Job >> Repeat every line, exactly, from the very first through the one where "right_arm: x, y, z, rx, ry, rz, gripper" appears. Add nothing else.

BEGIN Material

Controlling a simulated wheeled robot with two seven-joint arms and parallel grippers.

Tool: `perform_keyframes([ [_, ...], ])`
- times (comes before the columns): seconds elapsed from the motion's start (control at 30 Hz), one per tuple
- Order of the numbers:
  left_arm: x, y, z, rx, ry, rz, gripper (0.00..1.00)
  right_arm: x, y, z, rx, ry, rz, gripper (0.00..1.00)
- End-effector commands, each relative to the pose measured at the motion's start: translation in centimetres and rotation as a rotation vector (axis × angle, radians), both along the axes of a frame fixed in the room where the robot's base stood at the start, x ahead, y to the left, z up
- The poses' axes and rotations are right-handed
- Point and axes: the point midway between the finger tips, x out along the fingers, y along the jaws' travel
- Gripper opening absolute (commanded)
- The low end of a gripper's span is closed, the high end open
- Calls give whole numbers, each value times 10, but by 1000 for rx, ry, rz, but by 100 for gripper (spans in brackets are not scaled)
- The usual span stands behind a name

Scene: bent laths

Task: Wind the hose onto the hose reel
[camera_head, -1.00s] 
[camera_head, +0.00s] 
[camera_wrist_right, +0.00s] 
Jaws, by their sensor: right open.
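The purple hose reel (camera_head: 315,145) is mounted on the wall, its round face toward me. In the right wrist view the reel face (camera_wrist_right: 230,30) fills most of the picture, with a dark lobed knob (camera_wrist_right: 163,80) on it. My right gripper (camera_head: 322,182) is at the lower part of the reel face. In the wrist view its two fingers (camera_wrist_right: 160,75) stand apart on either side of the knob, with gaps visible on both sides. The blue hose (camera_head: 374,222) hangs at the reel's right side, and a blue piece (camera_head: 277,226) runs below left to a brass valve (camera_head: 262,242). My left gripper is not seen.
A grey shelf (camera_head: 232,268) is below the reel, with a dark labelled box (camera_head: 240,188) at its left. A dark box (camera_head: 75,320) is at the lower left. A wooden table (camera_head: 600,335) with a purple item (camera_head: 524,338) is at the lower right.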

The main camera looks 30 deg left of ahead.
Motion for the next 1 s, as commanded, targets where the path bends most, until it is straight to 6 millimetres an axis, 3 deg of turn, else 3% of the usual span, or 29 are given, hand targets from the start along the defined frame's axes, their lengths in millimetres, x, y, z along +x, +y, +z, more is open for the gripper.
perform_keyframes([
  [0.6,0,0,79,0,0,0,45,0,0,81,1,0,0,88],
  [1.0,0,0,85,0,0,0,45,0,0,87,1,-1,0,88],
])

END Material

Output below >>
Controlling a simulated wheeled robot with two seven-joint arms and parallel grippers.

Tool: `perform_keyframes([ [_, ...], ])`
- times (comes before the columns): seconds elapsed from the motion's start (control at 30 Hz), one per tuple
- Order of the numbers:
  left_arm: x, y, z, rx, ry, rz, gripper (0.00..1.00)
  right_arm: x, y, z, rx, ry, rz, gripper (0.00..1.00)

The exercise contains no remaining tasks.